The pair of images below give an idea of the degree to which villages-in-the-city are out of whack with reform-era Chinese urban planning. The masses and voids image on the right is based on the satellite image on the left. Boluo Village is clearly distinguished by its hundreds of buildings crowded together along a pair of cardinal axes. Meanwhile the newer housing developments built by proper developers are arranged in neat rows with lots of open space between buildings. Not visible here are the walls around most of these developments, to keep the riff raff out.
Strictly speaking, villages-in-the-city aren’t slums. Many urban residents and officials treat them as such, though, given their uncoordinated planning, poor building quality, and the low economic status of most residents. Castigated as chaotic eyesores and sources of poverty and crime, villages-in-the-city are often living on borrowed time, with all involved knowing that the land will be cleared and resold once constant urbanization pushes its value beyond a certain threshold.
Near the end of my summer in Kunming, I saw signs and banners for “Village-in-the-city redevelopment” going up all over town. The photo below shows such slogan adorning a wall that has been put up around a demolished village-in-the-city, along with a rendering of the prosperity to be built in its place.

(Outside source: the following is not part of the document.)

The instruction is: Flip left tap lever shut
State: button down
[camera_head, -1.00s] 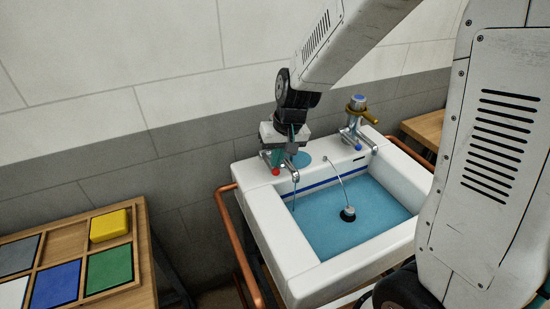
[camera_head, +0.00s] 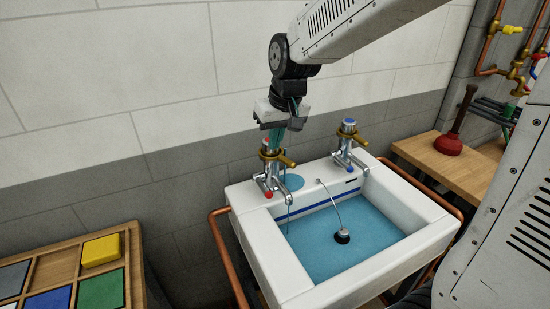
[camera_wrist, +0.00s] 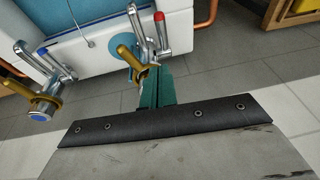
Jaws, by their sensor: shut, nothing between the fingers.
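The left tap (camera_head: 269,178) has a red marker and a chrome body at the sink's back left corner. Its brass lever (camera_head: 284,158) points to the right and toward the viewer; the lever also shows in the wrist view (camera_wrist: 130,56). A thin stream appears to fall from its spout. My gripper (camera_head: 276,146), with teal fingers, is shut and empty, just above the left tap's top. In the wrist view my gripper's fingers (camera_wrist: 150,82) are close beside the brass lever; I cannot tell whether they touch.
The right tap (camera_head: 346,150), with a blue marker and brass lever, stands farther right. The white sink (camera_head: 275,262) holds blue water and a plug on a chain. A copper rail (camera_head: 225,255) surrounds it. A wooden tray bench is at left; a red plunger (camera_head: 452,137) stands right.

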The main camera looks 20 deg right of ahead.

And here’s what that re-developed village looked like:
Boluo Village was still an intact and thriving – if rundown – community at the time of my departure in August 2010. A few weeks ago I happened to zoom in to the area on Google Earth to find that in the intervening years it too has been swept away. This fate is likely to befall most of China’s urban villages over time, out-of-whack as they are with leaders’ rigid modernist visions of proper city planning.